> **DATA SECTION**
"""

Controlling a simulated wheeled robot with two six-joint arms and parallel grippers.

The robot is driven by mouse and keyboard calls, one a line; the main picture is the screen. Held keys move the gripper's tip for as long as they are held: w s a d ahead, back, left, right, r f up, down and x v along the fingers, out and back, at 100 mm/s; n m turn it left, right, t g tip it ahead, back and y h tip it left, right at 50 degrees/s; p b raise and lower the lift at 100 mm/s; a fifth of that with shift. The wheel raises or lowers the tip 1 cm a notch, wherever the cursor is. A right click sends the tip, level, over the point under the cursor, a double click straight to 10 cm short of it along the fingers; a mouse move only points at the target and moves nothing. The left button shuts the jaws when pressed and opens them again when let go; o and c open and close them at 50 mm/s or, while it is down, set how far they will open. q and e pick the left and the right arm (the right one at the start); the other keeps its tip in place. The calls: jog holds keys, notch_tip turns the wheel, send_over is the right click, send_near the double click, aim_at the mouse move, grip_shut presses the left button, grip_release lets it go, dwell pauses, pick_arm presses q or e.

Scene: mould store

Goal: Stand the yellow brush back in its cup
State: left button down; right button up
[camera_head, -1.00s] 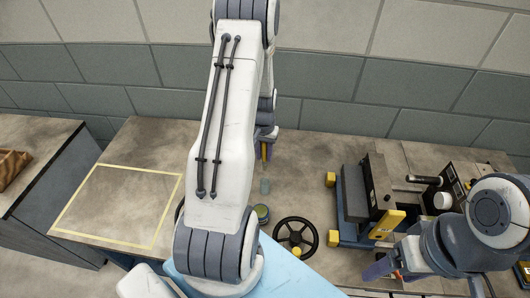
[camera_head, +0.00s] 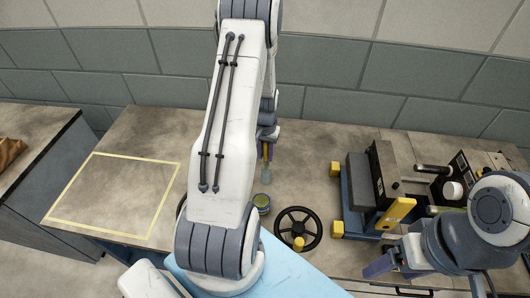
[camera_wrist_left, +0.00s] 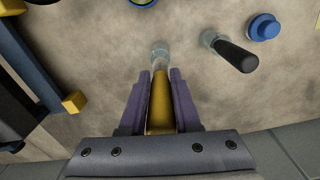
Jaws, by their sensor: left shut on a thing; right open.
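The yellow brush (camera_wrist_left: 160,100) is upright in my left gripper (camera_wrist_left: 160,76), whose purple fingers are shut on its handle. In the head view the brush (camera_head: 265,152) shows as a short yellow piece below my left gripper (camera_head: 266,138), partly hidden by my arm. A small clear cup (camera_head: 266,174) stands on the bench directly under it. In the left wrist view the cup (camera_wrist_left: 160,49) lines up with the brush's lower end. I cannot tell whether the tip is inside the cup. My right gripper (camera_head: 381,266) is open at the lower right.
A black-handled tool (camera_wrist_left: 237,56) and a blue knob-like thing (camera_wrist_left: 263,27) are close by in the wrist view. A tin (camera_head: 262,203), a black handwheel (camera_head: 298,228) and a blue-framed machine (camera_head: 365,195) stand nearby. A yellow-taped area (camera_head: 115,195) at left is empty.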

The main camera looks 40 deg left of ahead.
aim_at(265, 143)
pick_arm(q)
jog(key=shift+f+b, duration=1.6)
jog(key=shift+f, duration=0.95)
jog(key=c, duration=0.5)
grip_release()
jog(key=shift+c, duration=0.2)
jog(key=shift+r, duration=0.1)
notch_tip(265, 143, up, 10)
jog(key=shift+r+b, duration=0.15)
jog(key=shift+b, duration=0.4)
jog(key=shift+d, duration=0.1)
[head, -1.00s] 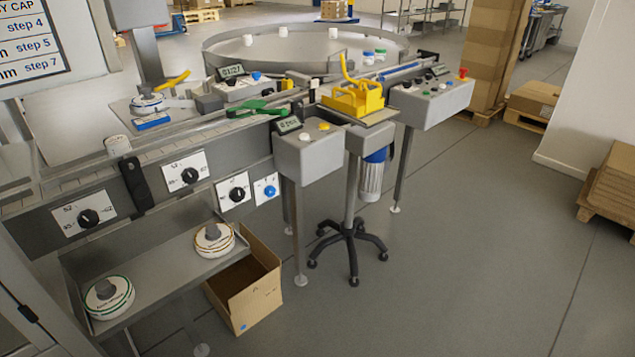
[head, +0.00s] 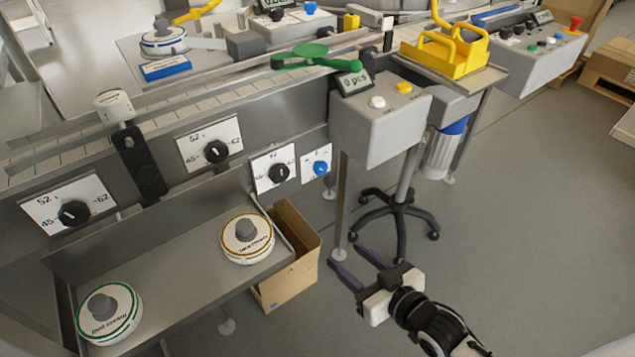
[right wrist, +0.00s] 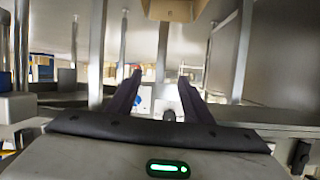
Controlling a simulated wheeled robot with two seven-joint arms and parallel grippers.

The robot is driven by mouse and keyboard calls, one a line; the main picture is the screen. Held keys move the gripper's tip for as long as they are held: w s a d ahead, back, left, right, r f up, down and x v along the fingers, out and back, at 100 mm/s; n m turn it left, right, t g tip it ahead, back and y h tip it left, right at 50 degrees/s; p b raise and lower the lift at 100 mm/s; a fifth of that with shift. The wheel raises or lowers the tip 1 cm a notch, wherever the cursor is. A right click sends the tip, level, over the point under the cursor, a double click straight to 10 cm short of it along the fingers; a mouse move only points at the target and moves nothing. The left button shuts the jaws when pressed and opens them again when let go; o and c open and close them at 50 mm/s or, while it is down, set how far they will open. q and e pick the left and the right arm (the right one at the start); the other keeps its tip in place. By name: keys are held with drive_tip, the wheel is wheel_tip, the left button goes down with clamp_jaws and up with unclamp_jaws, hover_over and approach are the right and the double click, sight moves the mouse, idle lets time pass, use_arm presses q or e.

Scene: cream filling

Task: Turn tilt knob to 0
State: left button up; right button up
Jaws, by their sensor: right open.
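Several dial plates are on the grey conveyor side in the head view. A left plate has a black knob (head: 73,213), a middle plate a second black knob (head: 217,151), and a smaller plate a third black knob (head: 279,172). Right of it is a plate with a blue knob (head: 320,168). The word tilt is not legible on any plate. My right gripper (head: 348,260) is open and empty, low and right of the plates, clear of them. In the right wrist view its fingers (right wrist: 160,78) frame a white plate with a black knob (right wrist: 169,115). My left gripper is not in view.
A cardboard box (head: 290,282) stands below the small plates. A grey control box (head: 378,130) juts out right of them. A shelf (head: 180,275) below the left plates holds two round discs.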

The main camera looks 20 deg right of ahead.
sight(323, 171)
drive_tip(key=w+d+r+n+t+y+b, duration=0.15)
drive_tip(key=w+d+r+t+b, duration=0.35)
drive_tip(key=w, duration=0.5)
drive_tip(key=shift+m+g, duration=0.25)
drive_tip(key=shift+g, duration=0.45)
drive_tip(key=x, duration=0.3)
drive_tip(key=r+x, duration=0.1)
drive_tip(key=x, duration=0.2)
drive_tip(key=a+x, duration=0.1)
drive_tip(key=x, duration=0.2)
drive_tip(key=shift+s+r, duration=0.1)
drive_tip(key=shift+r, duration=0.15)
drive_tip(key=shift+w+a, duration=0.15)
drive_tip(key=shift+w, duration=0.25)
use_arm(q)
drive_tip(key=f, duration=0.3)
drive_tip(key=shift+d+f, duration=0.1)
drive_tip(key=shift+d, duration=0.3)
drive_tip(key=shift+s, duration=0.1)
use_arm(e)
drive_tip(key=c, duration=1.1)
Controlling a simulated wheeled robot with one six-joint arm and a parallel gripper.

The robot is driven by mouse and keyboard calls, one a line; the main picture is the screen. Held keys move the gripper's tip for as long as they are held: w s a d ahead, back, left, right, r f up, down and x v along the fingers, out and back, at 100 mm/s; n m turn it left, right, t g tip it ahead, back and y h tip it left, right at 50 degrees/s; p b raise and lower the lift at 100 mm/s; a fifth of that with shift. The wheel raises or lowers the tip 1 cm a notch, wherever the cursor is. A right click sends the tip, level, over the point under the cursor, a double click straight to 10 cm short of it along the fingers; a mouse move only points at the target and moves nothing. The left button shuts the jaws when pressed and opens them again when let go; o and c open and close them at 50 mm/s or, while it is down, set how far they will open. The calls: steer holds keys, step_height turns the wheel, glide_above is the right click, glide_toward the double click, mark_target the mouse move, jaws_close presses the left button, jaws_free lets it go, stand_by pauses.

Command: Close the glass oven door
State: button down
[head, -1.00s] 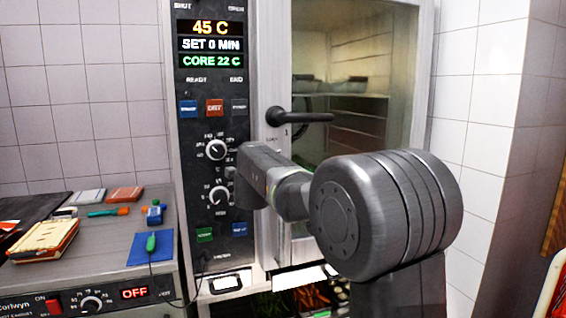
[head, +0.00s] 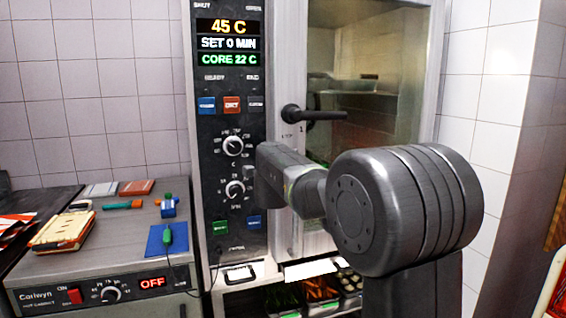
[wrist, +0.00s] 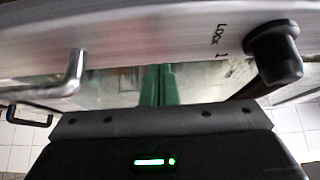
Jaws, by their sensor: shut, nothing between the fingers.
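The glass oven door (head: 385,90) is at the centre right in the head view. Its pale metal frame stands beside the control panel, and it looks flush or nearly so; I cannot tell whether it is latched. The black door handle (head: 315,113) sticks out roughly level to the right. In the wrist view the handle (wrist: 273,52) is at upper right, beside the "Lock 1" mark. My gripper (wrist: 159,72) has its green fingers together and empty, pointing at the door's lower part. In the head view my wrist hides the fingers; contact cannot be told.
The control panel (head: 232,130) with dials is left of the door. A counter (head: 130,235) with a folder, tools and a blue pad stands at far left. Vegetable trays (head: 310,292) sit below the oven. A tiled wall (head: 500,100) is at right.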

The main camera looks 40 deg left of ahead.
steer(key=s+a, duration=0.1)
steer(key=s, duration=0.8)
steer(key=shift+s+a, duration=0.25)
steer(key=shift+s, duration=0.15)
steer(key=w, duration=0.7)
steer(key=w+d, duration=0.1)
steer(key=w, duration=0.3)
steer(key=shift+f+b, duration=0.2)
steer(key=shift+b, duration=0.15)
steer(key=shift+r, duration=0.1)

"""

> **TASK DESCRIPTION**
Copy out all lines where the word "parallel" appears.

> **THE OUTPUT**
Controlling a simulated wheeled robot with two six-joint arms and parallel grippers.
Controlling a simulated wheeled robot with two seven-joint arms and parallel grippers.
Controlling a simulated wheeled robot with one six-joint arm and a parallel gripper.

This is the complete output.